# [EXERCISE REQUIREMENTS]
Reproduce the material in full, unchanged.

# [RECORDS TO PROCESS]
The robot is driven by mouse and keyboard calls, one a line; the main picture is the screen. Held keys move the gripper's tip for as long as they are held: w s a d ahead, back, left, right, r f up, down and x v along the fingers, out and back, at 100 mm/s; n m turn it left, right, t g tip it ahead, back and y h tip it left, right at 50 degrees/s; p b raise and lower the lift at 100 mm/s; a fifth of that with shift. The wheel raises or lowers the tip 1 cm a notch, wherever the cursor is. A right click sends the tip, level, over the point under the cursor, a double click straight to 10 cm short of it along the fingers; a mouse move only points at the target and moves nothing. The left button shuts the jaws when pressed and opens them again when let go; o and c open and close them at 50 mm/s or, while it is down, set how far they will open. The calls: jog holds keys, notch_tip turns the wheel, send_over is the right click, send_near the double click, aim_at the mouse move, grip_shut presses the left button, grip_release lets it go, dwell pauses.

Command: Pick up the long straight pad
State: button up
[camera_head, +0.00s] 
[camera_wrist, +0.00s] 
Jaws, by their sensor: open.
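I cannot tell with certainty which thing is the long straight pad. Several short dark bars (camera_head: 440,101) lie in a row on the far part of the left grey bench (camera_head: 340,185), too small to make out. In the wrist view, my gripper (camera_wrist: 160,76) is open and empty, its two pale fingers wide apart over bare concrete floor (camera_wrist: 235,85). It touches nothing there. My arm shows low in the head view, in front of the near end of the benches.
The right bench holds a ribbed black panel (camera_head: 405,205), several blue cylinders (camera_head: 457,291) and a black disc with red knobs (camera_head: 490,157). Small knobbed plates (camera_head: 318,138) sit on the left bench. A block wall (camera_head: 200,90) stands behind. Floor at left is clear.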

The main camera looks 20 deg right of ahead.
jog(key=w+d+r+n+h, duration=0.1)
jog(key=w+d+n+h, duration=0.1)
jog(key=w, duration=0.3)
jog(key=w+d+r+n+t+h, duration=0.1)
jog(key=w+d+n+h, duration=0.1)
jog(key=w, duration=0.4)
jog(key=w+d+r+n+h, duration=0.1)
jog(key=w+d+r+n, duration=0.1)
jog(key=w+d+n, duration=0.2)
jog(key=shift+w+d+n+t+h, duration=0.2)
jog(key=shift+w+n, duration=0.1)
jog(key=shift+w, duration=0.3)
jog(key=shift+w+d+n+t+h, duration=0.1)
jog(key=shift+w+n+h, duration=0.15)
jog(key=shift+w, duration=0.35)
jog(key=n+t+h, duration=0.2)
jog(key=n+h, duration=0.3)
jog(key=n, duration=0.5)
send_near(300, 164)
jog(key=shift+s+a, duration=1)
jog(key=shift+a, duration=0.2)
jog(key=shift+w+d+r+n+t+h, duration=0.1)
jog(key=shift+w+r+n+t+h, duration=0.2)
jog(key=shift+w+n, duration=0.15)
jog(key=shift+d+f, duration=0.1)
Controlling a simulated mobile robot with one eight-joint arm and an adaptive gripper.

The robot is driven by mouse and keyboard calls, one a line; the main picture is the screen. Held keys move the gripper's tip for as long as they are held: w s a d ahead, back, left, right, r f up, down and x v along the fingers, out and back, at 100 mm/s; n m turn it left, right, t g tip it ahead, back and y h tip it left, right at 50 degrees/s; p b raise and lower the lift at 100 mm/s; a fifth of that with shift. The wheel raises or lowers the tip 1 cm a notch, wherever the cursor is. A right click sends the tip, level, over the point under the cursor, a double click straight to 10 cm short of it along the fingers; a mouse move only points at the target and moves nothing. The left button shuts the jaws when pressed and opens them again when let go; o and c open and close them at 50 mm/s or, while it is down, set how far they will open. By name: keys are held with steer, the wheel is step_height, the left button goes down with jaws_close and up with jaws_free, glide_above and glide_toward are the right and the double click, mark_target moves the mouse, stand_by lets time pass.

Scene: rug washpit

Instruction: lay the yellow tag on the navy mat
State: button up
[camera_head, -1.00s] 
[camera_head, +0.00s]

# [COMPLETE RESPONSE]
The robot is driven by mouse and keyboard calls, one a line; the main picture is the screen. Held keys move the gripper's tip for as long as they are held: w s a d ahead, back, left, right, r f up, down and x v along the fingers, out and back, at 100 mm/s; n m turn it left, right, t g tip it ahead, back and y h tip it left, right at 50 degrees/s; p b raise and lower the lift at 100 mm/s; a fifth of that with shift. The wheel raises or lowers the tip 1 cm a notch, wherever the cursor is. A right click sends the tip, level, over the point under the cursor, a double click straight to 10 cm short of it along the fingers; a mouse move only points at the target and moves nothing. The left button shuts the jaws when pressed and opens them again when let go; o and c open and close them at 50 mm/s or, while it is down, set how far they will open. The calls: jog holds keys, notch_tip turns the wheel, send_over is the right click, send_near the double click, aim_at the mouse move, grip_shut presses the left button, grip_release lets it go, dwell pauses.

Command: Pick up the long straight pad
State: button up
[camera_head, +0.00s] 
[camera_wrist, +0.00s] 
Jaws, by their sensor: open.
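I cannot tell with certainty which thing is the long straight pad. Several short dark bars (camera_head: 440,101) lie in a row on the far part of the left grey bench (camera_head: 340,185), too small to make out. In the wrist view, my gripper (camera_wrist: 160,76) is open and empty, its two pale fingers wide apart over bare concrete floor (camera_wrist: 235,85). It touches nothing there. My arm shows low in the head view, in front of the near end of the benches.
The right bench holds a ribbed black panel (camera_head: 405,205), several blue cylinders (camera_head: 457,291) and a black disc with red knobs (camera_head: 490,157). Small knobbed plates (camera_head: 318,138) sit on the left bench. A block wall (camera_head: 200,90) stands behind. Floor at left is clear.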

The main camera looks 20 deg right of ahead.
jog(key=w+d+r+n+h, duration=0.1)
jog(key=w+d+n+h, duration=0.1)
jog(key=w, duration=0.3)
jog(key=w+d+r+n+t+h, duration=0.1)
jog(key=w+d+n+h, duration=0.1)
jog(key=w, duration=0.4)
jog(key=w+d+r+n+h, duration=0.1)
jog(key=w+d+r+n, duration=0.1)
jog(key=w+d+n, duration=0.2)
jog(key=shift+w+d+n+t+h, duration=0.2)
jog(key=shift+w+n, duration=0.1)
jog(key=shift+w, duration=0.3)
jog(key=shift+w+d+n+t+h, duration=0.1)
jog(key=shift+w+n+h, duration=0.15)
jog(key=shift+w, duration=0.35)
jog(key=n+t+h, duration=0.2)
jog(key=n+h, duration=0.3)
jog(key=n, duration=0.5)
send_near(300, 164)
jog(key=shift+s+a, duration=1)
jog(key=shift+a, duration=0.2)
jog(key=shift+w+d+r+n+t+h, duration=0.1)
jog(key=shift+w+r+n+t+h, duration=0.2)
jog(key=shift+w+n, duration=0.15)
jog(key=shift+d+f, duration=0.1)
Controlling a simulated mobile robot with one eight-joint arm and an adaptive gripper.

The robot is driven by mouse and keyboard calls, one a line; the main picture is the screen. Held keys move the gripper's tip for as long as they are held: w s a d ahead, back, left, right, r f up, down and x v along the fingers, out and back, at 100 mm/s; n m turn it left, right, t g tip it ahead, back and y h tip it left, right at 50 degrees/s; p b raise and lower the lift at 100 mm/s; a fifth of that with shift. The wheel raises or lowers the tip 1 cm a notch, wherever the cursor is. A right click sends the tip, level, over the point under the cursor, a double click straight to 10 cm short of it along the fingers; a mouse move only points at the target and moves nothing. The left button shuts the jaws when pressed and opens them again when let go; o and c open and close them at 50 mm/s or, while it is down, set how far they will open. By name: keys are held with steer, the wheel is step_height, the left button goes down with jaws_close and up with jaws_free, glide_above and glide_toward are the right and the double click, mark_target moves the mouse, stand_by lets time pass.

Scene: rug washpit

Instruction: lay the yellow tag on the navy mat
State: button up
[camera_head, -1.00s] 
[camera_head, +0.00s]

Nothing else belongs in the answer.